[Sca-cooks] Seeking Middle Easter Cheese Info

lilinah at earthlink.net lilinah at earthlink.net
Wed Jan 14 10:01:07 PST 2009

>Ardenia asked:
> A friend once mentioned to me that in modern-day Lebanon they use  
> a "fresh cheese" as a condiment served with garlic grilled meats, as  
> the cheese cuts the "heat" of the garlic. She says this tastes very  
> similar to a Roman melca (vinegar-curdled cheese {similar to a Queso  
> blanco with vinegar in place of the lemon}). Does anyone have a  
> source to suggest where I could find period ME cheese instructions?

I cannot supply SCA-period Middle Eastern cheese making instructions, beyond the several that involve draining yogurt to make labnah.
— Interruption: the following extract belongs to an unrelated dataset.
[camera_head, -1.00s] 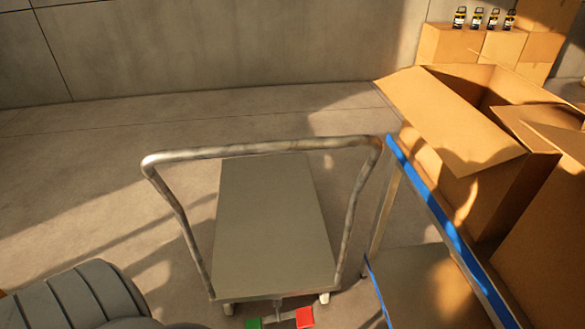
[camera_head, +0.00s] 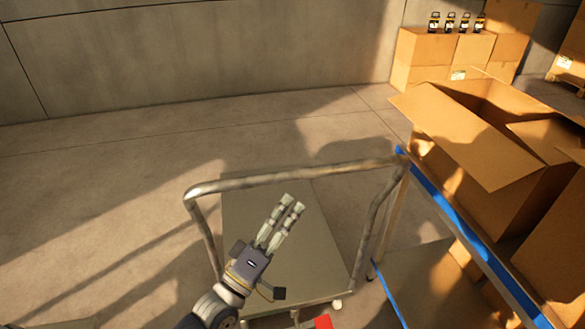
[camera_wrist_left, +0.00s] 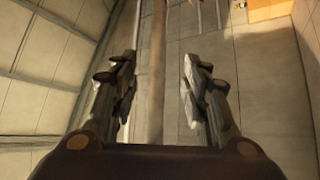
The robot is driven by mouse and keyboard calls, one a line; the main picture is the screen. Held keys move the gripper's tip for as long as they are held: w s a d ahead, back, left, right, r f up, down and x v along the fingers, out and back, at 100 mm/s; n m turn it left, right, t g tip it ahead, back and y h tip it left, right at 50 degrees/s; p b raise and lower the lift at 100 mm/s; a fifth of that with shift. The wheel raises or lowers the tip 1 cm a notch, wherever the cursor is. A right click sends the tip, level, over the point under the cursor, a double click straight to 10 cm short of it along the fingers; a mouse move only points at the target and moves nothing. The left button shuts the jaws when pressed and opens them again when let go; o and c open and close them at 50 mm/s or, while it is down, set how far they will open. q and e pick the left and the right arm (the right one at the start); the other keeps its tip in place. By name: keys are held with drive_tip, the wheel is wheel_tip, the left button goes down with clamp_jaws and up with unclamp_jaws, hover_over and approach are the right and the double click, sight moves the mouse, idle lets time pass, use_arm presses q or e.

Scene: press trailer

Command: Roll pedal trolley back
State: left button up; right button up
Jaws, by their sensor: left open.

But there are dairies in the US making traditional (not necessarily SCA-period) Middle Eastern cheese and these products are worth checking out to get some idea of what is made and eaten in the Middle East, at least today. It is probably that modern Middle Eastern cheeses are likely to be closer to SCA-period Middle Eastern cheeses than SCA-period or modern European cheeses.

Among Middle Eastern cheeses are:
-- Akawi (various spellings, including Ackawi), a semi-soft cow's milk cheese common in Syria and Lebanon, generally brined (but not like Feta);
-- Basket Cheese, a white, soft, salty, circular cheese formed in a basket;
-- Charkassiye (means "Circassian"), a soft, mild fresh cheese;
-- Halloum or Halloumi, a semi-firm cheese often eaten after grilling;
-- Haloumi-style Folded Cheese with Mint, which is added after the cheese has been boiled and folded;
-- Jibne (or Jibna) Arabiya, a mild cheese common in Egypt and the Arabian Gulf, originally of goat's or sheep's milk, but often today of cow's milk, used in cooked dishes as well as table cheese;
-- Jibne (or Jibna) Baida (means "white"), a rather salty hard cheese, often boiled before eating;
-- Kashta or Kishta, a thick, slightly sour cream used both as an ingredient in cooking and mixed with honey and eaten as a dessert;
-- Kanafa, an unsalted, soft fresh cheese that melts easily, often used to make a popular "cheesecake"-like dessert of the same name;
-- Labneh, a very soft spreadable cheese made from drained yogurt, somewhat parallel to cream cheese;
-- Nabulsi (or Naboulsi), a semi-firm cheese made from sheep's or goat's milk used as a table cheese and in sweet katayif pastry, it sometimes includes herbs and spices (but not when for katayif);
-- Shalal, a braided string cheese, sometimes with spices;
-- Shanklish, common in Syria and Lebanon, made of sheep's or cow's milk and often the herb zatar, eaten fresh or formed into balls and aged;
-- Surke, an aged cheese, generally formed in balls covered with ground hot chili peppers, often served with olive oil, tomatoes, black olives and onions;
-- Testouri, made of goat's or sheep's milk, typically shaped into a ball the size of an orange;
-- Turkomani, a soft cheese with tiny holes and a delicate flavor.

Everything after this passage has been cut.